Adiabatic process is a well-known noun in thermodynamics. In thermodynamics, we always consider the energy transition among different systems. Therefore, adiabatic process means that the energy output is work only without loss in environment. However, in quantum mechanics, adiabatic process is referred as the invariant of quantum state in a time-dependent Hamiltonian system. Difference from the definition in thermodynamics, we consider more in the quantum state in
stead of how much energy cost it in time evolution. It means we could even adopt a open system which is as known as non-Hermitian system to achieve the adiabatic process. Moreover, we could even expect the total transition probability could be manipulated by different non-Hermitian system.

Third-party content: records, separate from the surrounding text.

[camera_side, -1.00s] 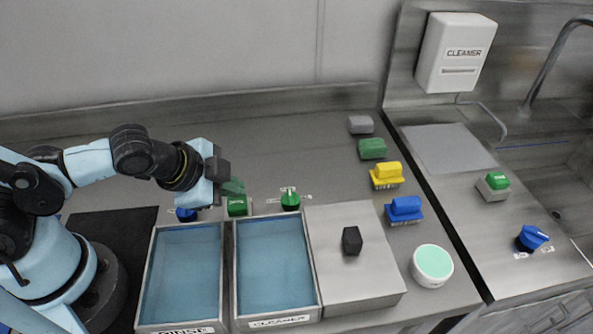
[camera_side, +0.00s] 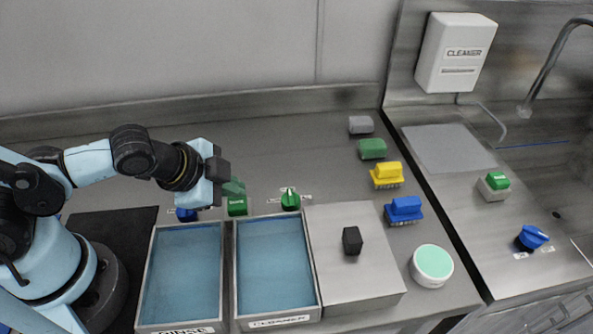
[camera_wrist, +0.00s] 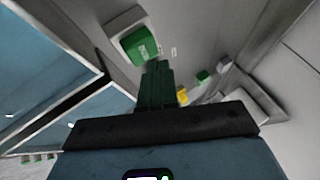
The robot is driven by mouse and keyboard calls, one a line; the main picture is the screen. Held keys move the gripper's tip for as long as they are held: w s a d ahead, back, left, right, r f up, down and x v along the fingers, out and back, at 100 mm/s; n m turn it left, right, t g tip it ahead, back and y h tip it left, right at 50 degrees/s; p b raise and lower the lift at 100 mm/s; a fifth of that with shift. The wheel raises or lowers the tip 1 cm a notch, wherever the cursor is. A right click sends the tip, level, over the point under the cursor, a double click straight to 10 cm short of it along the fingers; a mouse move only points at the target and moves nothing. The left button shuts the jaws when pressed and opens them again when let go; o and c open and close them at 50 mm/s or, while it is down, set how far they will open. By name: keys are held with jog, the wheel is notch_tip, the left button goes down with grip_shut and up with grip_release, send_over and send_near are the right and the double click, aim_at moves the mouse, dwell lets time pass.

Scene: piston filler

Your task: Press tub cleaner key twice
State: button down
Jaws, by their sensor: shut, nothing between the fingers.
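The green key (camera_side: 237,207) stands on the counter just behind the tub labelled CLEANER (camera_side: 270,268). In the wrist view this green key (camera_wrist: 138,45) sits on a pale base, with white lettering too small to read. My gripper (camera_side: 235,187) has green fingers, shut and empty, just above and behind the key in the side view. In the wrist view my gripper (camera_wrist: 157,70) points past the key, with its tip beside the key's lower right corner. I see a gap between them in neither view clearly, so contact cannot be told.
A green knob (camera_side: 290,199) stands right of the key, and a blue knob (camera_side: 186,214) left of it. The rinse tub (camera_side: 183,280) is at left. A steel box (camera_side: 355,285) with a black handle (camera_side: 352,240) is at right. Another green key (camera_side: 497,181) is by the sink.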

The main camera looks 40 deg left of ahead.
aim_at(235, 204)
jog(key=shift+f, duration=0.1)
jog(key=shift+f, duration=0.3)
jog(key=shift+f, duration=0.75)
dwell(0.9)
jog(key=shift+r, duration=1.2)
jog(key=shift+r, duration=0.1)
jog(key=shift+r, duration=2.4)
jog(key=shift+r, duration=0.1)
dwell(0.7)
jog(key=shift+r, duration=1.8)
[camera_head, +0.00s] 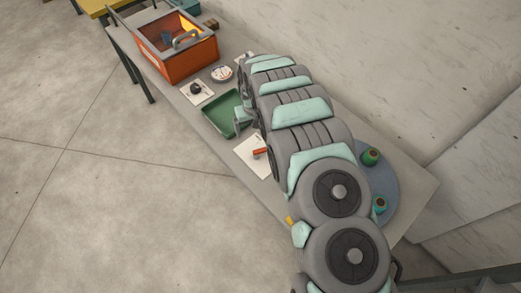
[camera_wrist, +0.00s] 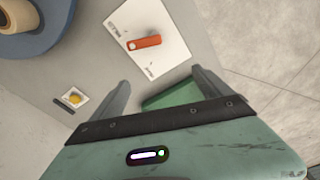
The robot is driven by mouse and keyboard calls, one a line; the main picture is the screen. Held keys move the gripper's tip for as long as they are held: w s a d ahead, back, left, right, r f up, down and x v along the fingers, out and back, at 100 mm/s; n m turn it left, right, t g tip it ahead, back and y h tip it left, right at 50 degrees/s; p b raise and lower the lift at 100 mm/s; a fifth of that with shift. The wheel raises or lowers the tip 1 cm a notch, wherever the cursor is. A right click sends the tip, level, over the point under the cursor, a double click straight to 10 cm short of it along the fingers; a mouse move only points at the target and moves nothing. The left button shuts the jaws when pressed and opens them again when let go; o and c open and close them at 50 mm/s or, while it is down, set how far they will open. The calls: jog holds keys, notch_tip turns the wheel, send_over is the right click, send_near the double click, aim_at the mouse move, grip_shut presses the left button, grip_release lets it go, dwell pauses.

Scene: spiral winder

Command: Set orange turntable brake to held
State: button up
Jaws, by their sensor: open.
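Small dark labels lie on the plate on either side of the lever, too small to read. In the head view the orange lever (camera_head: 260,152) and its white plate (camera_head: 248,163) lie beside my arm, partly hidden by it. My gripper (camera_wrist: 160,77) is open and empty, its two fingers apart, with the lever beyond the fingertips. The blue-grey turntable (camera_wrist: 62,22) is at the upper left.
A green tray (camera_head: 212,126) lies close to my gripper. An orange bin (camera_head: 190,66) and a small plate with a dark knob (camera_head: 195,89) stand farther along the bench. Green spools (camera_head: 371,156) stand on the turntable. A yellow button (camera_wrist: 75,98) is left of my fingers.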

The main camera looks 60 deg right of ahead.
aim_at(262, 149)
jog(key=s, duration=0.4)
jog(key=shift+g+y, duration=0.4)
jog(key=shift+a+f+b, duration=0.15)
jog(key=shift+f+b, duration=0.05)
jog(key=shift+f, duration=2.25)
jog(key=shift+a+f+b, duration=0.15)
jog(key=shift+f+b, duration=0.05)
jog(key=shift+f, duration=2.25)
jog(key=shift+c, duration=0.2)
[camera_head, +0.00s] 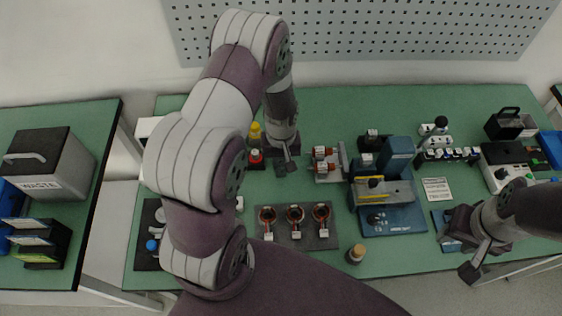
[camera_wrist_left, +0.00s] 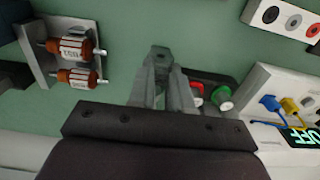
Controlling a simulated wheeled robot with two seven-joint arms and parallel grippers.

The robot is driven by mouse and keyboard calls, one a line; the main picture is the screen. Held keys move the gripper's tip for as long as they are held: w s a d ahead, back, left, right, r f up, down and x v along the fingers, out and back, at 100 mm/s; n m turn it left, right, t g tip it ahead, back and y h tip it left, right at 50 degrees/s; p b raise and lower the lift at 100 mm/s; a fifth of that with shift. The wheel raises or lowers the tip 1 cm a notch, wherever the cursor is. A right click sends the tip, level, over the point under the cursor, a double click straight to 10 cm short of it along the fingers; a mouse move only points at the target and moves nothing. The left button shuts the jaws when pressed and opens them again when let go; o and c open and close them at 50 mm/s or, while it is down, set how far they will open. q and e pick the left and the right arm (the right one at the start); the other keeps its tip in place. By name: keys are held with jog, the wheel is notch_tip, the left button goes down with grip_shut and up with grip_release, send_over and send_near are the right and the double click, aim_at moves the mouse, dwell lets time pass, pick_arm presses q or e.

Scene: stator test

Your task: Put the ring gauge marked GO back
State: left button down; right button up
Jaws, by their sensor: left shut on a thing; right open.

Here we would give a overview through the adiabatic theorem and how the shortcuts to be adopt to adiabatic process. Rather than the adiabatic theorem from Dr. Born, 1928, the term, shortcut, is named by Dr. Chen, 2010, as another approach to adiabatic process. The difference between the both method is that shortcuts always have additional energy to deal with, rather the adiabatic theorem is a method only consider the minimized energy evolution. Thus the both way still follow the uncertainty principle, but have different trade off as time or energy.Besides the background knowledge related adiabatic process, we will adopt the research from Dr. Ibáñez to develop another non-Hermitian system, called PT-symmetric system to check the effect that shortcuts is applied on.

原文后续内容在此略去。